Par choix personnel, qu’il argumente, la méthode est centrée sur les exercices à partir de la clave rumba. La cascara binaire et la clave 6/8 n’est pas pour autant délaissée pour mieux appréhender, par des exercices innovants, les diverses combinaisons binaires-ternaires qui ravissent l’auteur. Nombre d’exercices sont, bien entendu, adaptables en clave de son. Les transcriptions des styles cubains ne sont abordés qu’en approchant la page 100, comme pour mieux insister sur la nécessité du travail de fond.

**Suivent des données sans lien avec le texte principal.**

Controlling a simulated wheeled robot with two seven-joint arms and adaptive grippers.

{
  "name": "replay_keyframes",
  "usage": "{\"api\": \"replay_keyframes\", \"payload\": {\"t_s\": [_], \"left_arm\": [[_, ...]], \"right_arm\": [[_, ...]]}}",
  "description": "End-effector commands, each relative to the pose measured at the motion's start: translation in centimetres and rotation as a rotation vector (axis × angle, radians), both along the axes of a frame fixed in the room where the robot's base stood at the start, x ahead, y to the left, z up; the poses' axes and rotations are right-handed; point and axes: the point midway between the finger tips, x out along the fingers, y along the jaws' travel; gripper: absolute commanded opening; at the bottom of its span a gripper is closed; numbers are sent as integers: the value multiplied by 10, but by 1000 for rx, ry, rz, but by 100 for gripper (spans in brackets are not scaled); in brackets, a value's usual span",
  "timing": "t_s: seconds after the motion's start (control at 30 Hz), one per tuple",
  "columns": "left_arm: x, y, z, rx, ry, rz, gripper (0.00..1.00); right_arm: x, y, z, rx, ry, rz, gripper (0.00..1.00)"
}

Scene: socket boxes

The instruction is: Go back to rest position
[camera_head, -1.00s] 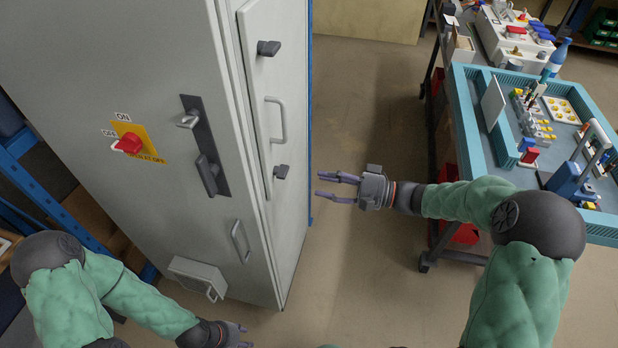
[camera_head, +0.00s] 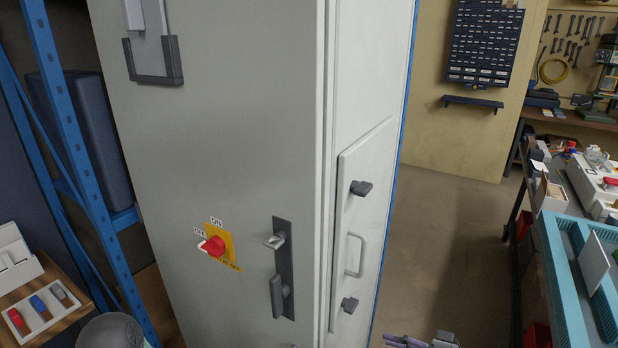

Je gage que ceux qui joueront le jeu anti-démagogique et pro-pédagogique proposé par cette méthode seront largement récompensés de leurs efforts. Se rendront même-t-ils comptent de leur bonheur d’être aussi bien éclairés pour se tracer eux- mêmes une voie dans une jungle où ne manquaient pas - avant le troisième millénaire - les zones d’ombre et les chemins sans issue? ! ! ! Par contre, ceux qui aborderaient ce domaine en ignorant cet ouvrage pourraient, eux, courrir les risques suivants : ou de se cantonner dans un "prêt-à-porter" peu signifiant… ou de peiner inutilement. [R+++] © Daniel Chatelain.

 

 


LAMY Laurent. 2005. Les rythmes du folklore afro-cubain. Livre + DVD. ISBN : ? Edition : Connection / PDG Music Publishing. 219x293, broché. 110 pages, discographie, bibliographie, vidéographie, musique, photos. Prix non marqué (29€ sur le site de l’éditeur). http://www.play-music.com

Table des matières : 1. Introduction 2. Notations et dénominations. 3. Les Rythmes Yoruba 4. Le Cycle Congo 5. Les Rythmes Arara 6. Les Rythmes Abakua. 7. Le Cycle de la Rumba 8. Les Rythmes du Carnaval 9. Le Travail du Quinto 10. Discographie 11. Bibliographie Vidéographie 12. Remerciements 13. A propos de l'auteur.

La réussite que représentait la publication en 1999 de la méthode « Congas, rythmes et développements » par Laurent Lamy, réussite plutôt rare dans l’hexagone à propos des instruments cubains, nous a fait regarder l’arrivée de ce nouvel ouvrage avec sympathie. D’autant qu’il aborde un domaine qui non seulement nous est cher, mais où les lacunes informatives subsistant encore – sinon un accès peu évident de celles existantes - justifient a priori l’existence d’un tel ouvrage. #Sympathie visiblement réciproque, car les articles de votre revue préférée dans le domaine affirment leur présence dans la bibliographie.#
Il n’est sans doute pas facile d’éditer un tel outil pédagogique en France en 2005 (1). Ce type d’édition suppose une vraie rencontre entre un auteur et un éditeur. Disons tout de suite la lecture de l’ouvrage éclaire - du moins finit par éclairer - sur les volontés de l’auteur et la somme considérable de travail qu’il a réalisé, mais laisse sceptique sur le travail de l’éditeur.
Non que la présentation laisse à désirer, au contraire : dessins originaux réalistes en couverture (œuvre d’un graphiste percussionniste !), lisibilité de la musique, mise en relation des exemples musicaux avec le DVD… Certes, les illustrations internes sont rares et avec des problèmes de reproduction, mais ce n’est pas bien grave.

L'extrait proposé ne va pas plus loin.